— Problem to work on —
Print exactly the lines from the first one down to the line that contains "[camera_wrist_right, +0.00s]", both included, and skip the pictures.
..........
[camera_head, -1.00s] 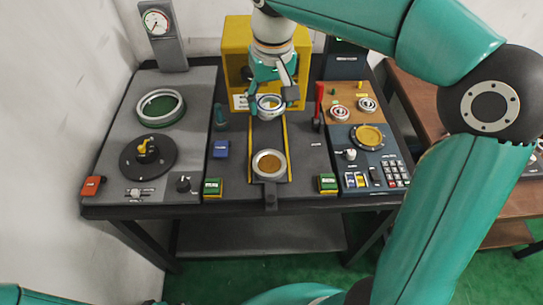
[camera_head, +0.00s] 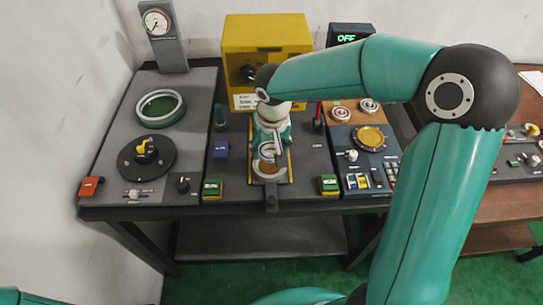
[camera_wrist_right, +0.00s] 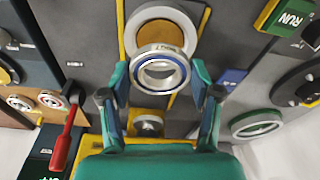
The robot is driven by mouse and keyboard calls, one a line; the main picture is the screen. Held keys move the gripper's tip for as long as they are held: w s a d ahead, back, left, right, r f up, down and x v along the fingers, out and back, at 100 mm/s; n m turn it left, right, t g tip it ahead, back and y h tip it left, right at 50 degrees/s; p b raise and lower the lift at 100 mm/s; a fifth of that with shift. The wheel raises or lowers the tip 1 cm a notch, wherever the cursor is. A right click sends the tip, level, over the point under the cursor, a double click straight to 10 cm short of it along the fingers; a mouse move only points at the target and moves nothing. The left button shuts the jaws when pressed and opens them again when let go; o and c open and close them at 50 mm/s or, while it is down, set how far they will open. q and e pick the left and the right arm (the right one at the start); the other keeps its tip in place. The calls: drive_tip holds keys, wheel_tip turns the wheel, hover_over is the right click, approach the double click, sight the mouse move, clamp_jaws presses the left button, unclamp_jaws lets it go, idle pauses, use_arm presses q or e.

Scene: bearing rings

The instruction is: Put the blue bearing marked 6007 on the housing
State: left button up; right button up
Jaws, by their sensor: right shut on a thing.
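My right gripper (camera_head: 268,143) is shut on a bearing ring with a blue band (camera_wrist_right: 160,68), held level between its two fingers in the wrist view. Small marking shows on the ring, too small to read. The housing (camera_head: 268,173) is a pale ring with a brown centre, on the yellow-edged lane at the front middle of the bench. The bearing is above the housing and partly covers it in the head view. In the wrist view the housing (camera_wrist_right: 135,22) shows behind the bearing, offset towards the top. My left gripper is not in view.
A yellow machine (camera_head: 235,45) stands behind the lane. Two more bearing rings (camera_head: 341,113) lie on a brown tray at right. A red lever (camera_head: 318,117) is right of the lane. A green-centred ring (camera_head: 161,108) and black turntable (camera_head: 147,157) are at left.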

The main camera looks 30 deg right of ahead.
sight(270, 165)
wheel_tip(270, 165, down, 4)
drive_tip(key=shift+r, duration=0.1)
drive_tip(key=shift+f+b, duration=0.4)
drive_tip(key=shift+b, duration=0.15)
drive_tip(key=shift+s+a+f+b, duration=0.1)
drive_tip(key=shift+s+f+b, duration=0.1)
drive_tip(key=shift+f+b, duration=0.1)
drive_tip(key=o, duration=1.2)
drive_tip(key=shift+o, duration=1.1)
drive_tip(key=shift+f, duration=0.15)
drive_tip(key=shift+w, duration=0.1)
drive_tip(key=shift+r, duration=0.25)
..........
— Exercise solution —
[camera_head, -1.00s] 
[camera_head, +0.00s] 
[camera_wrist_right, +0.00s] 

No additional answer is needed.